Car, convaincre les masses populaires du changement et/ou de la révision d’une « constitution », dans un pays considéré par une frange importante de politiciens comme étant « un gâteau »[1], cela est différent de la production d’une loi fondamentale conçue comme étant l’aboutissement de la lutte d’un « peuple » résilient, patriote et souverainiste. N’est-ce pas de la renaissance de ce « peuple » qu’il devrait être question , même s’il a besoin de s’identifier à des « noms propres » ? L’hypothèse de cet article développe une réponse positive à cette question en introduisant une différence entre les masses populaires et « le peuple ». Elle essaie d’introduire la notion du rapport de force pour comprendre le déni et le rejet des masses populaires pendant plusieurs années au Kongo-Kinshasa.

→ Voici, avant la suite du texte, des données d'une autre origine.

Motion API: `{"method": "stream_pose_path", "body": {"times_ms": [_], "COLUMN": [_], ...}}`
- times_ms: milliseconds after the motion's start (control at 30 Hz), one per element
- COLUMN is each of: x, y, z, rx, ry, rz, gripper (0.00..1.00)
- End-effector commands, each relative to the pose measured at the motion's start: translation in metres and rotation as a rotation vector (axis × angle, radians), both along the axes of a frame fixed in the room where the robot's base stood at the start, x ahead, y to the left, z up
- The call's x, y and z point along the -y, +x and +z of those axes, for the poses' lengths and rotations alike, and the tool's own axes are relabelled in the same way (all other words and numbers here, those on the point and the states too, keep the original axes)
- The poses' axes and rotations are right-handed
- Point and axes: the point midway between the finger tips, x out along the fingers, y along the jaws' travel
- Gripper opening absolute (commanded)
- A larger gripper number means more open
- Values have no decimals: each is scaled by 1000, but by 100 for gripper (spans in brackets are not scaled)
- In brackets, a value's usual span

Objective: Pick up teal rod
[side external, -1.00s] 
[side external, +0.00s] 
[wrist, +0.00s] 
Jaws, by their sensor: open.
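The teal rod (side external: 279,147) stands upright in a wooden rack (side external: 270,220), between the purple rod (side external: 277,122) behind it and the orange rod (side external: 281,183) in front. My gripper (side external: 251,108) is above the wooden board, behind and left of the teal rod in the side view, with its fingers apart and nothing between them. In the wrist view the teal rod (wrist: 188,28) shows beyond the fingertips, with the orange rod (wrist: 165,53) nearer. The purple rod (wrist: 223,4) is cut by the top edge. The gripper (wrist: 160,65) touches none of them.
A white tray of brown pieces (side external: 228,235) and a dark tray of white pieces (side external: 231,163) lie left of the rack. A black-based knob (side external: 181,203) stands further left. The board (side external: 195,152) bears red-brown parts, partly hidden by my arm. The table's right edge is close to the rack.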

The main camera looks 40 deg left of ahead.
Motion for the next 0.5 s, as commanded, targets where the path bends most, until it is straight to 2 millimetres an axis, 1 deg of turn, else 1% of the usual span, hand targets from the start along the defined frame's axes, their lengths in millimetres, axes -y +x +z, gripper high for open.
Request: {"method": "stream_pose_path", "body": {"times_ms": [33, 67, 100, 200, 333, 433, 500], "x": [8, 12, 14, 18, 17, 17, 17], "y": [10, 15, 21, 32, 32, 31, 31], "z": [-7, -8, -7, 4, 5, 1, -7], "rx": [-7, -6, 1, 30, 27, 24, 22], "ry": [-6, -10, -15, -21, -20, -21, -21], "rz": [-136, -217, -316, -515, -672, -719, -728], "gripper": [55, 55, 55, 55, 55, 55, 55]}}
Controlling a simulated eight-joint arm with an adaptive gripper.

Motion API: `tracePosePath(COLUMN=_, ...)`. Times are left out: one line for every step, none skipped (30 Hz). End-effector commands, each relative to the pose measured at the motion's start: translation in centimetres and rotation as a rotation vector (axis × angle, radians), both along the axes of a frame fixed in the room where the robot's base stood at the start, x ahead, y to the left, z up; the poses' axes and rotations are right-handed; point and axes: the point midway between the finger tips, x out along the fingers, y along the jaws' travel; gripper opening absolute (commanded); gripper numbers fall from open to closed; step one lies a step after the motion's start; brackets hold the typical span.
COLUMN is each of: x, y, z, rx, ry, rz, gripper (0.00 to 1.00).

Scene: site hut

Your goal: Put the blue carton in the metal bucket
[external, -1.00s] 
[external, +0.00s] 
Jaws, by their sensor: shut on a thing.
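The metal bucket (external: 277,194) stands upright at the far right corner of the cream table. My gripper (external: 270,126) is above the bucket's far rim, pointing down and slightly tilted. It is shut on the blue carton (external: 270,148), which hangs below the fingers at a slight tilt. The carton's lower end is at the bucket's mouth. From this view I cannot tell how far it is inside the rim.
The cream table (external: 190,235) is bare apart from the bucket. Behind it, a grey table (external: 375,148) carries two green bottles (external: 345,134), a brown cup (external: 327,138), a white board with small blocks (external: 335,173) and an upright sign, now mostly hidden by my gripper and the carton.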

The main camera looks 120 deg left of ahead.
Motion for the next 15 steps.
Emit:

Masses populaires et peuple
Contrairement aux apparences, le débat sur la réforme et/ou le changement de « la constitution » kongolaise poursuit son petit bonhomme de chemin. A Kinshasa, les acteurs politiques multiplient leurs conférences et leurs mobilisations populaires. (Les provinces seraient absentes de ce débat…)
Pour exister, un pays n’a pas nécessairement besoin d’être une République. La diversité de formes d’Etat en témoigne. Et il arrive que « les pouvoirs en place » imposent des textes constitutionnels.
L’un des politiciens les plus engagés dans ce débat, Mfumu Ntoto, vient de donner une conférence de presse au cours de laquelle il a essayé de prouver que depuis la création de l’Etat kongolais, le pays n’est pas encore devenu une République et les constitutions ayant structuré sa marche n’ont jamais été les produits des constituants choisis par « le peuple » kongolais. Cependant, ce « peuple » ignoré par le pouvoir colonial et sollicité pour le référendum au sujet des constitutions rédigées sous Mobutu et Joseph Kabila a quand même voté majoritairement pour elles.
Il aurait été souhaitable que Mfumu Ntoto fasse la différence entre les masses populaires et « le peuple » en tant qu’entité souveraine, consciente de ses libertés, de ses droits fondamentaux et de ses devoirs. Ce « peuple » réellement a-t-il existé , majoritairement, dans les années 60, à l’acception de Mobutu au pouvoir de fait et au cours de la guerre de l’AFDL dont Joseph Kabila fut le fruit ?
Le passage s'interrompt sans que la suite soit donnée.